Intendiamoci: tale natura camaleontica è un indizio di vitalità della classe dirigente di questa organizzazione capace di cambiare la barra della tattica tenendo fermo il timone della strategia senza scarrocciare. Ma alla lunga rischia di mettere a nudo la contraddizione di fondo della Lega, che la rende tanto simile al Psi di craxiana memoria: sano come un pesce nei sondaggi elettorali, con un robusto potere di interdizione come forza di governo, ma evanescente nella qualità politica dei risultati raggiunti.

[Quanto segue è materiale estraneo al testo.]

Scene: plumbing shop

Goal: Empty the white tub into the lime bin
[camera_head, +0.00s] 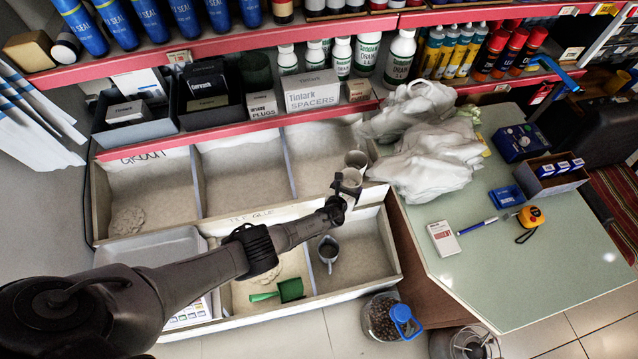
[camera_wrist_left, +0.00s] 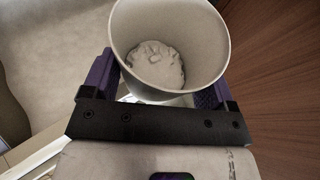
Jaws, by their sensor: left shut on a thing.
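My left gripper (camera_head: 347,186) is shut on the white tub (camera_head: 352,175), above the wooden divided box near its right edge. In the left wrist view the tub (camera_wrist_left: 170,22) sits between the purple finger pads (camera_wrist_left: 160,90), with a clump of white powder at its bottom. The box has several bins. I see no readable lime label, so I cannot tell which bin is lime. My right gripper is out of view.
A green scoop (camera_head: 290,290) and a grey metal cup (camera_head: 328,250) are in the front bins. A red-edged shelf (camera_head: 330,115) with boxes and bottles runs behind.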

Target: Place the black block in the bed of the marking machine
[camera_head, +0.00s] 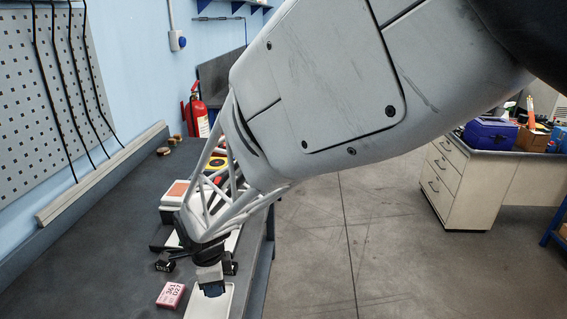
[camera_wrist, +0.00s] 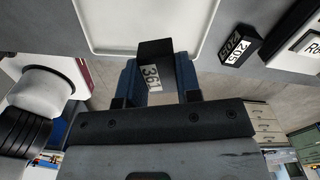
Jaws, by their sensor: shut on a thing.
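My gripper (camera_wrist: 156,82) is shut on a black block (camera_wrist: 156,62) with a white label reading 361, held between its blue fingers. In the wrist view the block shows over the near edge of a white tray (camera_wrist: 110,40); whether it touches the tray cannot be told. A second black block (camera_wrist: 238,46), labelled 205, is right of the tray in the wrist view. I cannot make out the marking machine's bed for sure.
A pink block (camera_head: 171,295) lies left of the tray. A small black item (camera_head: 165,262) is beyond it. A device with an orange top (camera_head: 178,189) stands farther back. A white labelled panel (camera_wrist: 307,44) is at the wrist view's right edge. The bench's left part is clear.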

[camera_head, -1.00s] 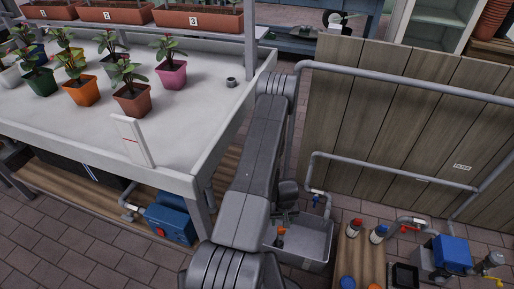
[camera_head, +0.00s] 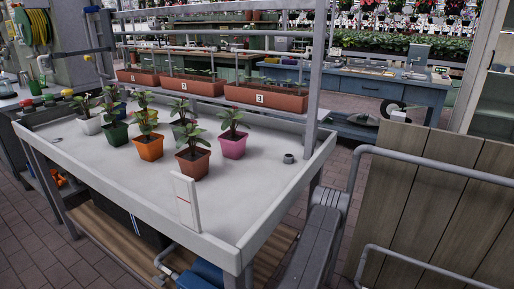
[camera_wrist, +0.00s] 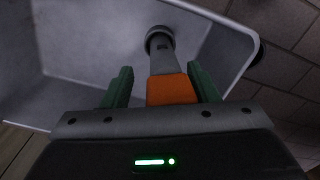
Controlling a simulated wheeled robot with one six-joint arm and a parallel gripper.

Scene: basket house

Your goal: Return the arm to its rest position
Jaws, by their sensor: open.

Tutto era cominciato un secolo fa con lo sventolio in parlamento di un cappio da parte di un giovane deputato di cui oggi si sono perse le tracce, ma non il ricordo. Nel corso degli anni quella corda prima si è allentata, poi è stata slegata per essere tesa intorno al governo di Roma e ora, invece, viene utilizzata per dare la scalata finale alle ripide pareti dei palazzi del potere, a Roma come nei territori del Nord.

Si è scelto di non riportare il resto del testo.